Job: What is wanted is an exact restatement of the lines from the one with "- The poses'" through the one with "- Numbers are", both included, and of no other lines.

— begin —

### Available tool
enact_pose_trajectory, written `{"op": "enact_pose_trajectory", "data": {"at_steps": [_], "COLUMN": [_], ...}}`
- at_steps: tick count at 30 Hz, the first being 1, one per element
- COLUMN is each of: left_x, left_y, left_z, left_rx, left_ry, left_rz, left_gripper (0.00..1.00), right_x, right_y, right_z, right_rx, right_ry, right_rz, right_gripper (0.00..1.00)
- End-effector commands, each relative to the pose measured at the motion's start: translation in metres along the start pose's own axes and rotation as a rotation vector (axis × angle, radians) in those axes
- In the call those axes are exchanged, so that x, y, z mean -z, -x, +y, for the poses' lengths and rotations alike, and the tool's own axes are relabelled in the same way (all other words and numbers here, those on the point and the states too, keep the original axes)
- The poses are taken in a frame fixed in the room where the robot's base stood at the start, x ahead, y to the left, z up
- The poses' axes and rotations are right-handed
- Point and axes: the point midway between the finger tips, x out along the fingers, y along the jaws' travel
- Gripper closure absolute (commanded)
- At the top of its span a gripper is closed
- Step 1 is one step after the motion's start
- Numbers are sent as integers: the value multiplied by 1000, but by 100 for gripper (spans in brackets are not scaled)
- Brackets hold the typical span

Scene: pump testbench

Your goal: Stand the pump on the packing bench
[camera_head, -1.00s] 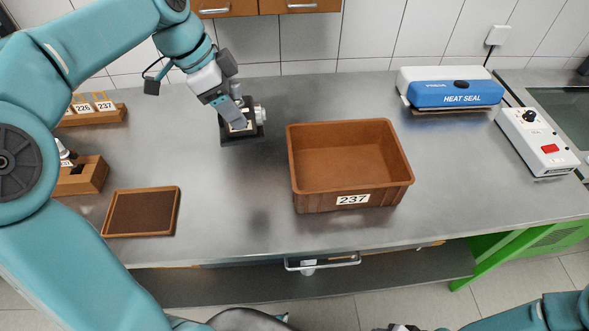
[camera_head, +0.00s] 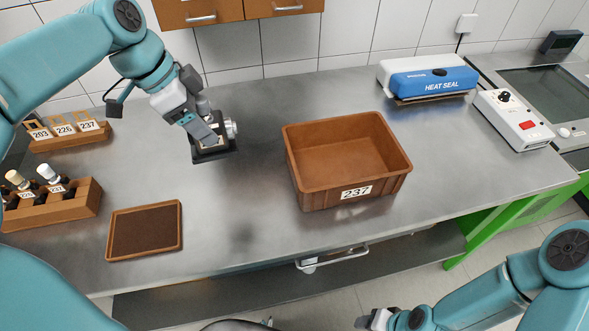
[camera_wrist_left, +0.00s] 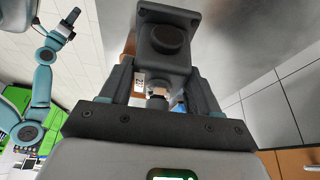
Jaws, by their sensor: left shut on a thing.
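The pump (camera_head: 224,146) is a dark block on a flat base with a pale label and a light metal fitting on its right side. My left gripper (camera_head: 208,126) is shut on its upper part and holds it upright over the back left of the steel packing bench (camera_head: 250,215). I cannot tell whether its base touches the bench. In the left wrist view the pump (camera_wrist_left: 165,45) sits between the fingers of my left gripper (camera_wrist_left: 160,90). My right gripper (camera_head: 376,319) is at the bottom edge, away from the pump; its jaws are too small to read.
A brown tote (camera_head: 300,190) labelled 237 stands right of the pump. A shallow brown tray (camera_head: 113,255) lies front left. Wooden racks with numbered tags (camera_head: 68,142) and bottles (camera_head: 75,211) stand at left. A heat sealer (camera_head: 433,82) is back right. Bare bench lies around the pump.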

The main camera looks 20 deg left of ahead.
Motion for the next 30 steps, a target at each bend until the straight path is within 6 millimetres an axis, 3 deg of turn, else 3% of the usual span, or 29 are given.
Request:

— end —

Solution to this problem:
- The poses' axes and rotations are right-handed
- Point and axes: the point midway between the finger tips, x out along the fingers, y along the jaws' travel
- Gripper closure absolute (commanded)
- At the top of its span a gripper is closed
- Step 1 is one step after the motion's start
- Numbers are sent as integers: the value multiplied by 1000, but by 100 for gripper (spans in brackets are not scaled)

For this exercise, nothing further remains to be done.